وَإِنِ امْرَأَةٌ خَافَتْ مِنْ بَعْلِهَا نُشُوزًا أَوْ إِعْرَاضًا ...................... (١٢٨)
128. Dan jika seorang wanita (isteri) khawatir akan nusyuz[1] atau sikap tidak acuh dari suaminya………………….….

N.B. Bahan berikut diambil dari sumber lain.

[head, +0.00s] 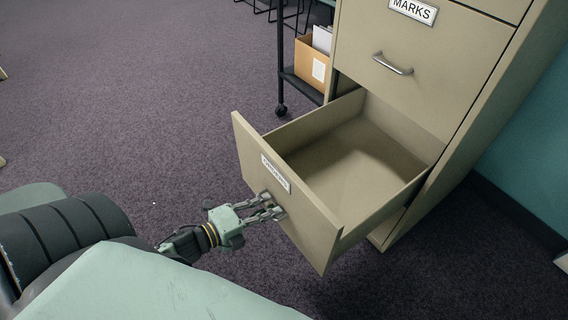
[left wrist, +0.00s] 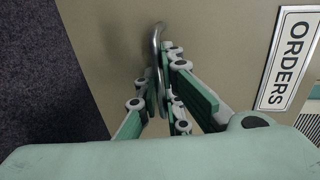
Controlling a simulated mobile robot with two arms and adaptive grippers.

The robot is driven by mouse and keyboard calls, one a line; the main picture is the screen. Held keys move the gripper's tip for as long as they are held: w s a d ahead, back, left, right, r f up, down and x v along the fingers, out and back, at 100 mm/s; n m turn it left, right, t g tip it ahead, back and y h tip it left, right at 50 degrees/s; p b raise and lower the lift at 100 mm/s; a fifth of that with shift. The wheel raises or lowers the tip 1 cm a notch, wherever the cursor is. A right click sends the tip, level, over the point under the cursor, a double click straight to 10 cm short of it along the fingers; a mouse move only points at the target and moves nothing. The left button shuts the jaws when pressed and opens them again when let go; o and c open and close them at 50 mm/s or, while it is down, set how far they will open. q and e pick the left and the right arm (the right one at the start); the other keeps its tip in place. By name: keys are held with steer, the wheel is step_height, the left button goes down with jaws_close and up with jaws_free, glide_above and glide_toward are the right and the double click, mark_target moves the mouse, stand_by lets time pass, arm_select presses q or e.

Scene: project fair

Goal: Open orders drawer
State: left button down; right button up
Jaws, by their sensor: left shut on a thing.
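The orders drawer (head: 290,200) is the lower drawer of a beige filing cabinet and is pulled well out. Its inside is empty. Its label shows small in the head view and reads ORDERS (left wrist: 290,57) in the left wrist view. My left gripper (head: 276,211) is at the drawer's front, shut on its metal handle (left wrist: 156,65). In the left wrist view the fingers (left wrist: 164,90) lie on both sides of the handle bar. The handle is mostly hidden by the fingers in the head view. My right gripper is not in view.
The closed MARKS drawer (head: 420,65) with its handle (head: 392,64) is above. A dark wheeled cart (head: 300,85) with a cardboard box (head: 311,64) stands behind, left of the cabinet. A teal wall (head: 530,140) is at right. Carpet (head: 130,110) at left is clear.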

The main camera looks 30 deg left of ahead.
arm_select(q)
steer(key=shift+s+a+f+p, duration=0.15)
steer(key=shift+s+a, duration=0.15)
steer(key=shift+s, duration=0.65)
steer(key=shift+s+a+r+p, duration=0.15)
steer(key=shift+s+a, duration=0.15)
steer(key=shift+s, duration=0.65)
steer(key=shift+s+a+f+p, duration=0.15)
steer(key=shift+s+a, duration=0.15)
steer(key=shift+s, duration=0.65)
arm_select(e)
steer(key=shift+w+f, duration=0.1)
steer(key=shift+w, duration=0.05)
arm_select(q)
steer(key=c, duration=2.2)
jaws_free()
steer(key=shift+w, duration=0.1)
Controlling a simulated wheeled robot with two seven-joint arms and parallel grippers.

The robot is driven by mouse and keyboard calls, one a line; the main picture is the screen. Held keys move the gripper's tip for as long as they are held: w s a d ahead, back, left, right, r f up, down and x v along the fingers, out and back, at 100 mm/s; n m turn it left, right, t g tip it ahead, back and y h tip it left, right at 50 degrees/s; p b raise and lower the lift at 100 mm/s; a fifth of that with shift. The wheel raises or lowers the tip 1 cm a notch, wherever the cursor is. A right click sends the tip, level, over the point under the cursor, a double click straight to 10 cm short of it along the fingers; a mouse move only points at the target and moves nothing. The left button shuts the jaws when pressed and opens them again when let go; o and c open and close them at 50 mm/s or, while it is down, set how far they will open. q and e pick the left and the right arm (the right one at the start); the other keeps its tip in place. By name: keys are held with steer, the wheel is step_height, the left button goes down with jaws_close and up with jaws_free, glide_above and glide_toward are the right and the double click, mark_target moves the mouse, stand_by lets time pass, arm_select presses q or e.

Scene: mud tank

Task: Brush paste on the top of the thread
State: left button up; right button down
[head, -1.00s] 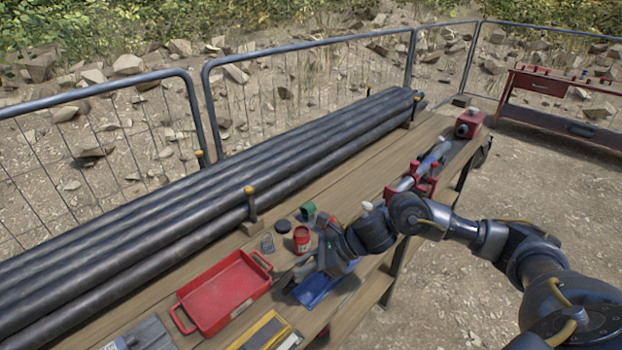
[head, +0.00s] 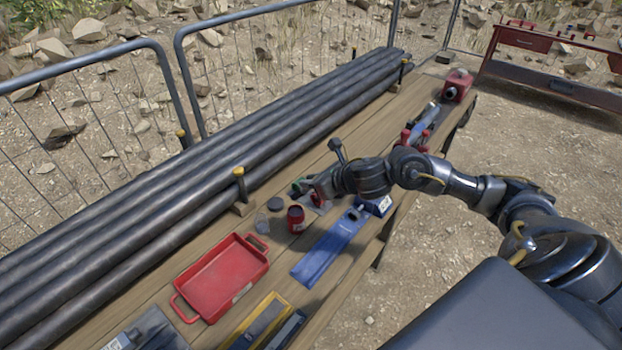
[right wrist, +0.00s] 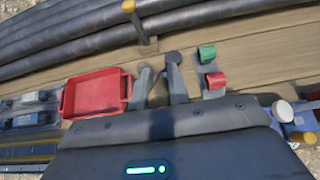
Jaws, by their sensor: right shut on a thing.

Imâm Bukhârî meriwayatkan dalam al-Jâmi’ ash-Shahîh li al-Bukhârînya (9/334):
حَدَّثَنَا مُحَمَّدُ بْنُ مُقَاتِلٍ قَالَ أَخْبَرَنَا عَبْدُ اللَّهِ قَالَ أَخْبَرَنَا هِشَامُ بْنُ عُرْوَةَ عَنْ أَبِيهِ عَنْ عَائِشَةَ رَضِيَ اللَّهُ عَنْهَا: {وَإِنْ امْرَأَةٌ خَافَتْ مِنْ بَعْلِهَا نُشُوزًا أَوْ إِعْرَاضًا..............} (١٢٨). قَالَتْ الرَّجُلُ تَكُونُ عِنْدَهُ الْمَرْأَةُ لَيْسَ بِمُسْتَكْثِرٍ مِنْهَا يُرِيدُ أَنْ يُفَارِقَهَا فَتَقُولُ أَجْعَلُكَ مِنْ شَأْنِي فِي حِلٍّ فَنَزَلَتْ هَذِهِ الْآيَةُ فِي ذَلِكَ.
“Muhammad bin Muqâtil[2] telah bercerita kepada kami (Bukhârî), katanya (Muhammad bin Muqâtil): “’Abdullâh[3] telah mengabarkan kepada kami (Muhammad bin Muqâtil), katanya (‘Abdullâh): “Hisyâm bin ‘Urwah[4] telah bercerita kepada kami (‘Abdullâh) dari ayahnya (nama ayahnya yaitu: ‘Urwah bin az-Zubair[5]) dari ‘Âisyah[6], (tentang Firman Allah SWT. Surat an-Nisâ’, Ayat: 128):
وَإِنِ امْرَأَةٌ خَافَتْ مِنْ بَعْلِهَا نُشُوزًا أَوْ إِعْرَاضًا ...................... (١٢٨)
128. Dan jika seorang wanita (isteri) khawatir akan nusyuz atau sikap tidak acuh dari suaminya………………….…”.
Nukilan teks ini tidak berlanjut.